Print all the entries verbatim.

(Robot episode rows)
****

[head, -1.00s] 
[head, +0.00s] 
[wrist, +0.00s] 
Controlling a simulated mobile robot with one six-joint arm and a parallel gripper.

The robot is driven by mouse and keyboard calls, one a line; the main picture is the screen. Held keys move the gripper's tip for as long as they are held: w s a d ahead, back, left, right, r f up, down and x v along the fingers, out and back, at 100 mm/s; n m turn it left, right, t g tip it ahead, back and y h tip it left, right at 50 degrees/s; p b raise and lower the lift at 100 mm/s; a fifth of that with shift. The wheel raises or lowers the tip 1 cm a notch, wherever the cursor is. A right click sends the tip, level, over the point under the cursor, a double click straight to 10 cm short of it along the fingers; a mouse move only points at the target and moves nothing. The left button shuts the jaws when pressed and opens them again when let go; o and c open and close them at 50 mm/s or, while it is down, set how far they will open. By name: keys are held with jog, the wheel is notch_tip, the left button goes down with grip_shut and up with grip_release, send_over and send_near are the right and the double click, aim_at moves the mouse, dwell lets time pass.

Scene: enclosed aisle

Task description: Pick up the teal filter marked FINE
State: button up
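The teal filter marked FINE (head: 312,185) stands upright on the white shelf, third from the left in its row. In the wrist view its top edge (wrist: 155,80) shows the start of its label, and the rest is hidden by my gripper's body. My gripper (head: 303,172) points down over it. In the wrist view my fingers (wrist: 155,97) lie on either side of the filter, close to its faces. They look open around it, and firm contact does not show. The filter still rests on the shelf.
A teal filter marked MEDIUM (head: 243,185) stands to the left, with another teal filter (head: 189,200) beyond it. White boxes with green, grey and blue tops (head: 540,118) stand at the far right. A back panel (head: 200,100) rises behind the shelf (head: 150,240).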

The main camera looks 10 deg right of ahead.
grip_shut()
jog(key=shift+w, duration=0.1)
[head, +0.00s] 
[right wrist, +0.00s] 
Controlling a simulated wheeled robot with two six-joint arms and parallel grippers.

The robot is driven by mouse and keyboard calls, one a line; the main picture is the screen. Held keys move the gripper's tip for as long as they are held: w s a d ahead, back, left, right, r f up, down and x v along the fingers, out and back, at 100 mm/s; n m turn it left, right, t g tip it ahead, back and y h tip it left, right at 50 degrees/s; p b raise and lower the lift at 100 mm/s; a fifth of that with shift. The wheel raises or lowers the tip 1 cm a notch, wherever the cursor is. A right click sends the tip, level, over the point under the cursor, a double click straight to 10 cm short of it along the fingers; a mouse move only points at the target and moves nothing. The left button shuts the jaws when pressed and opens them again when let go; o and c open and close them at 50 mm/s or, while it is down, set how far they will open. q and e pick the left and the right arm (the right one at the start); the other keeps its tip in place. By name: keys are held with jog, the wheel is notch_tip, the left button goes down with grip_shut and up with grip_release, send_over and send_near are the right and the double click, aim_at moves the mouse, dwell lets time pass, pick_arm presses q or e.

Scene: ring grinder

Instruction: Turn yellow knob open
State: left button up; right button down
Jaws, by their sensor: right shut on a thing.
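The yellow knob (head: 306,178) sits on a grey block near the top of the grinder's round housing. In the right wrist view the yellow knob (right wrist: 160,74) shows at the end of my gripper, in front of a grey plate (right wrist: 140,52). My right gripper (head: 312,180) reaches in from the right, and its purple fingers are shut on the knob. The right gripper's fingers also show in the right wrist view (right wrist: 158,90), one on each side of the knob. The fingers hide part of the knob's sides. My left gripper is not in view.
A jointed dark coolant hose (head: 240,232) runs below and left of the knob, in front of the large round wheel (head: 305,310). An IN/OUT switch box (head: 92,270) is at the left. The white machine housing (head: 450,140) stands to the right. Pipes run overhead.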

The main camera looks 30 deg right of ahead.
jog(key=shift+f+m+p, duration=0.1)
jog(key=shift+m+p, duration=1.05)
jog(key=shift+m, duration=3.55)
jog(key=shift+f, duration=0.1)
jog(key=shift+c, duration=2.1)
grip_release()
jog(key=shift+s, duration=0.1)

****

◆ The response ◆
[head, -1.00s] 
[head, +0.00s] 
[wrist, +0.00s] 
Controlling a simulated mobile robot with one six-joint arm and a parallel gripper.

The robot is driven by mouse and keyboard calls, one a line; the main picture is the screen. Held keys move the gripper's tip for as long as they are held: w s a d ahead, back, left, right, r f up, down and x v along the fingers, out and back, at 100 mm/s; n m turn it left, right, t g tip it ahead, back and y h tip it left, right at 50 degrees/s; p b raise and lower the lift at 100 mm/s; a fifth of that with shift. The wheel raises or lowers the tip 1 cm a notch, wherever the cursor is. A right click sends the tip, level, over the point under the cursor, a double click straight to 10 cm short of it along the fingers; a mouse move only points at the target and moves nothing. The left button shuts the jaws when pressed and opens them again when let go; o and c open and close them at 50 mm/s or, while it is down, set how far they will open. By name: keys are held with jog, the wheel is notch_tip, the left button goes down with grip_shut and up with grip_release, send_over and send_near are the right and the double click, aim_at moves the mouse, dwell lets time pass.

Scene: enclosed aisle

Task description: Pick up the teal filter marked FINE
State: button up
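The teal filter marked FINE (head: 312,185) stands upright on the white shelf, third from the left in its row. In the wrist view its top edge (wrist: 155,80) shows the start of its label, and the rest is hidden by my gripper's body. My gripper (head: 303,172) points down over it. In the wrist view my fingers (wrist: 155,97) lie on either side of the filter, close to its faces. They look open around it, and firm contact does not show. The filter still rests on the shelf.
A teal filter marked MEDIUM (head: 243,185) stands to the left, with another teal filter (head: 189,200) beyond it. White boxes with green, grey and blue tops (head: 540,118) stand at the far right. A back panel (head: 200,100) rises behind the shelf (head: 150,240).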

The main camera looks 10 deg right of ahead.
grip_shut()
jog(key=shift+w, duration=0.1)
[head, +0.00s] 
[right wrist, +0.00s] 
Controlling a simulated wheeled robot with two six-joint arms and parallel grippers.

The robot is driven by mouse and keyboard calls, one a line; the main picture is the screen. Held keys move the gripper's tip for as long as they are held: w s a d ahead, back, left, right, r f up, down and x v along the fingers, out and back, at 100 mm/s; n m turn it left, right, t g tip it ahead, back and y h tip it left, right at 50 degrees/s; p b raise and lower the lift at 100 mm/s; a fifth of that with shift. The wheel raises or lowers the tip 1 cm a notch, wherever the cursor is. A right click sends the tip, level, over the point under the cursor, a double click straight to 10 cm short of it along the fingers; a mouse move only points at the target and moves nothing. The left button shuts the jaws when pressed and opens them again when let go; o and c open and close them at 50 mm/s or, while it is down, set how far they will open. q and e pick the left and the right arm (the right one at the start); the other keeps its tip in place. By name: keys are held with jog, the wheel is notch_tip, the left button goes down with grip_shut and up with grip_release, send_over and send_near are the right and the double click, aim_at moves the mouse, dwell lets time pass, pick_arm presses q or e.

Scene: ring grinder

Instruction: Turn yellow knob open
State: left button up; right button down
Jaws, by their sensor: right shut on a thing.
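The yellow knob (head: 306,178) sits on a grey block near the top of the grinder's round housing. In the right wrist view the yellow knob (right wrist: 160,74) shows at the end of my gripper, in front of a grey plate (right wrist: 140,52). My right gripper (head: 312,180) reaches in from the right, and its purple fingers are shut on the knob. The right gripper's fingers also show in the right wrist view (right wrist: 158,90), one on each side of the knob. The fingers hide part of the knob's sides. My left gripper is not in view.
A jointed dark coolant hose (head: 240,232) runs below and left of the knob, in front of the large round wheel (head: 305,310). An IN/OUT switch box (head: 92,270) is at the left. The white machine housing (head: 450,140) stands to the right. Pipes run overhead.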

The main camera looks 30 deg right of ahead.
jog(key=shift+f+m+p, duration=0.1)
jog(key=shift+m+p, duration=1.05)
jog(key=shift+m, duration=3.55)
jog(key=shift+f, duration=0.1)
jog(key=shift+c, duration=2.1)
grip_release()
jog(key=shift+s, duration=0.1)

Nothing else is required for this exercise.